How To Make Client Review Meetings Valuable

keep clients happy

An advisor recently shared with me how he thinks that his review meetings with current clients seem to be getting kind of redundant after a couple years of working together. And he worries that they might not be as valuable to the clients anymore. In the first few years of working together, there's quite a bit of work to do. You’re making sure that you help your clients get on the right track and there’s probably a few adjustments to make and things like that. But once you get them into maintenance mode, then you might worry that you're not providing enough value.

In this post, I will share one of the most valuable things that we started doing in client review meetings that ensure our clients feel good about what we're doing.
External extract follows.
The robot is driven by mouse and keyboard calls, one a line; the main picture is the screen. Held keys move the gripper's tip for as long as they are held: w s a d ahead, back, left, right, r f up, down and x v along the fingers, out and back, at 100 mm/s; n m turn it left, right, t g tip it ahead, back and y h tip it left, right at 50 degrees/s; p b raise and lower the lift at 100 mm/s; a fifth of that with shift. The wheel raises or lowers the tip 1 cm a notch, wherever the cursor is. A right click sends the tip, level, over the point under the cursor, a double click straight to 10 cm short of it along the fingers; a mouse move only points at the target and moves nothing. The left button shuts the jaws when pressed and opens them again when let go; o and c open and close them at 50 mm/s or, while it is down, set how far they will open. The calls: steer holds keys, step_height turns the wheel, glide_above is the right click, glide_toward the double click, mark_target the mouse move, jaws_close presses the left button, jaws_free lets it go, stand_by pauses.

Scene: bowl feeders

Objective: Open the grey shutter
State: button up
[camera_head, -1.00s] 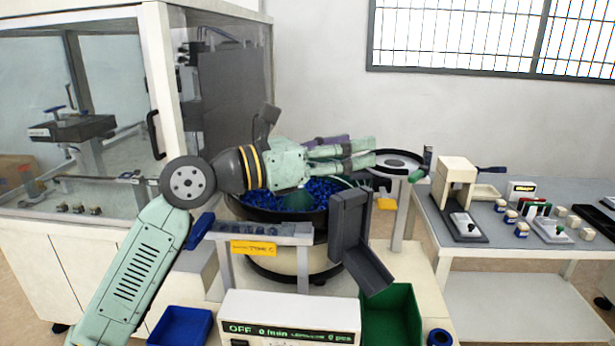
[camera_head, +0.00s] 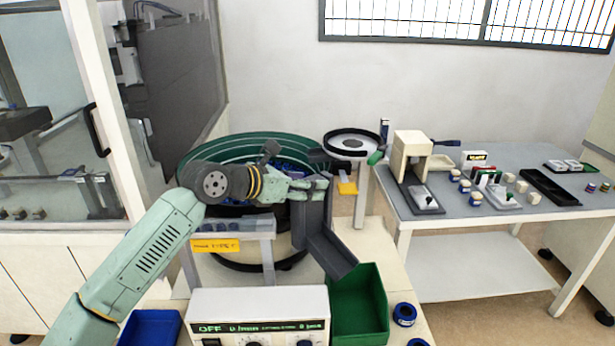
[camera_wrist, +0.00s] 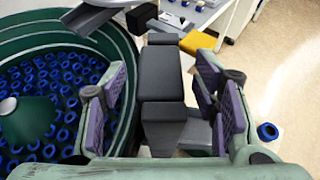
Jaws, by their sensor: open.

And they feel good about the progress that they're making in their financial lives.

Review Meeting Template

During the first three months of the year, we have an investment-focused meeting for the previous year. During this review meeting we prepare a slideshow and make sure and include a slide that we just call accomplishments. This is an ongoing list of things that we've done, changes that we've made, for these clients that have improved their financial life. We also include things that may not necessarily be finance-related, but a big event such as an anniversary or something like that.

Internally at Streamline, we keep a list of all the things that we do for our clients over the years. This list also includes things that we didn’t do for them, which is very valuable and I’ll explain why later in this post.
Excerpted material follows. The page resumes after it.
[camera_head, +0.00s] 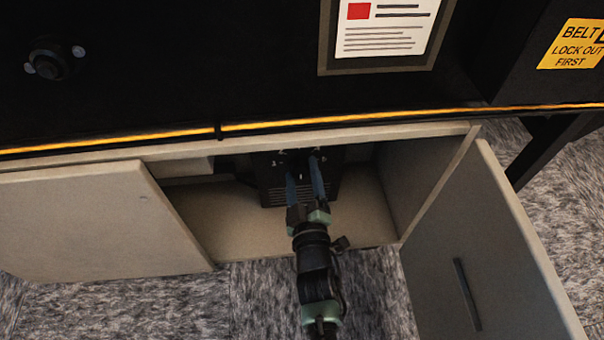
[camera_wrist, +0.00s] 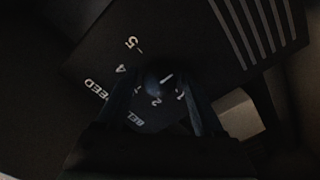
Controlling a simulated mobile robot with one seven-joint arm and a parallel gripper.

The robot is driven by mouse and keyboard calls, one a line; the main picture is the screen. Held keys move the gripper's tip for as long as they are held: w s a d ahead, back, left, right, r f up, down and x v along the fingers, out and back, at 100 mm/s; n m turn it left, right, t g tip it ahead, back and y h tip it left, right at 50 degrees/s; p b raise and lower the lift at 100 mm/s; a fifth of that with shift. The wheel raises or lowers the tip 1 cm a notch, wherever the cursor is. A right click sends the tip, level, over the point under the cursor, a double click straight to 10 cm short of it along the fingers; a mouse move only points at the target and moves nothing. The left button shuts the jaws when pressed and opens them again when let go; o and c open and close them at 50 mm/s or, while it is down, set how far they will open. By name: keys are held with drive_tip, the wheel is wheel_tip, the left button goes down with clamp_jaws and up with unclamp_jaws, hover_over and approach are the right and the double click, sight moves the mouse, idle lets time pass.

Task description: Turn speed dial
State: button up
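The speed dial (camera_wrist: 160,77) is a dark round knob with a pale pointer mark, on a black control box (camera_head: 270,186) inside the open cabinet. Numbers including 2, 4 and 5 and part of the word SPEED show around it in the wrist view. The pointer appears to lie near the low numbers. My gripper (camera_head: 303,168) reaches into the cabinet, its two blue fingers apart at the box's face. In the wrist view the fingers lie on either side of the knob. The picture is too dark to tell whether they touch it.
The cabinet's right door (camera_head: 480,250) stands open beside my arm. A dark machine edge with an orange strip (camera_head: 350,118) runs above the opening. A pale block (camera_wrist: 238,113) sits beside the right finger.

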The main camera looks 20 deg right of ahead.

As an example, here’s a list of things we included on the accomplishments slide for a particular client in 2021:

  • RMDs to Charities
  • Trust Updated in February
  • Contribution to Trust
  • Rebalanced and added TIPS to portfolio
  • Giving to Family and Pastors
  • Evaluated Roth Conversion

These clients made contributions and gave gifts that they felt really good about. We rebalanced their trust and made a few other changes. Then at the bottom of the list, is something we didn’t do, a Roth conversion.

Why Share What You Didn’t Do?

We evaluated whether it made sense for them to do a Roth conversion and after a tax review and things like that, decided that this year, it didn’t. But I heard Matthew Jarvis say, if you evaluate something for your client without them knowing about it, it’s definitely valuable for you to tell your client that you did this, even though nothing changed in their financial life. Would you agree?
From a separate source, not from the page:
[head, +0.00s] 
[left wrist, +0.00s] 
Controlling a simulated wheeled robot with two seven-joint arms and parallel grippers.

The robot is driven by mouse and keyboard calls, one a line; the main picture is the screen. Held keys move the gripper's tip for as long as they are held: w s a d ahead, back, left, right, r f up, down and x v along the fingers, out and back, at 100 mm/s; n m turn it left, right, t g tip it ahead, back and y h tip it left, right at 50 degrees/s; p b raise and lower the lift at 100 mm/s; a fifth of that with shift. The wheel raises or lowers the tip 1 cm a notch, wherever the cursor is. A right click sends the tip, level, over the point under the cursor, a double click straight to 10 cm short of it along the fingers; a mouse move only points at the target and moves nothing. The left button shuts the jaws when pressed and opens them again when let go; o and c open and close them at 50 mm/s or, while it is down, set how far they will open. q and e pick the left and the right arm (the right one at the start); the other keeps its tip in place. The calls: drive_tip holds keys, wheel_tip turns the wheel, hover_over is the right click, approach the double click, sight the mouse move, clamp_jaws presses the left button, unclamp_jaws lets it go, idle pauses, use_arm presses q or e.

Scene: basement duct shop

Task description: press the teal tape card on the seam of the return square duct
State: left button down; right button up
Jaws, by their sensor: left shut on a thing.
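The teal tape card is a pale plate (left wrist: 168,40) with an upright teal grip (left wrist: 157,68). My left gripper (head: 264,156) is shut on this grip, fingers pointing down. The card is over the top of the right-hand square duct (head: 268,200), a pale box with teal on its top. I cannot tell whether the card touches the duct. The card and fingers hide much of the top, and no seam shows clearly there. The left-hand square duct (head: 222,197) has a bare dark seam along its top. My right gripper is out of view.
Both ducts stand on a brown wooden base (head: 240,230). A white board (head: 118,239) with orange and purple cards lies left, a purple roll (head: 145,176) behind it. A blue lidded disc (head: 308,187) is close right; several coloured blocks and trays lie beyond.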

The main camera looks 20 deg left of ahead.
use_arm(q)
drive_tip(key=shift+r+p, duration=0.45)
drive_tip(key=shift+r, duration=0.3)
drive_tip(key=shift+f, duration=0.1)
When your client knows you’re thinking about them and evaluating ways to potentially optimize their situation, that’s extremely valuable, even if you didn’t implement the change. So, we put those things on our list of accomplishments.

As another example, this same couple evaluated a second home a few years ago. They were considering getting it for vacations but decided against it after talking with us. So that didn’t change their financial life, but we did spend time evaluating the possibility and talking with them about if it made sense so we included it on the list of highlights from previous years. On that list we also have a list of many other progress things that we checked off and that did improve their financial life.

Apply This to Your Practice

As you prepare for your next review meeting, look back at the past year and write down all the things that you did for that client. Was it rebalancing? Did you do a tax review or have a phone call with their accountant after tax season? Did you do a Roth conversion evaluation? Keep a running list and make sure that you share it with your clients so that they know that continual progress is being made in their financial life.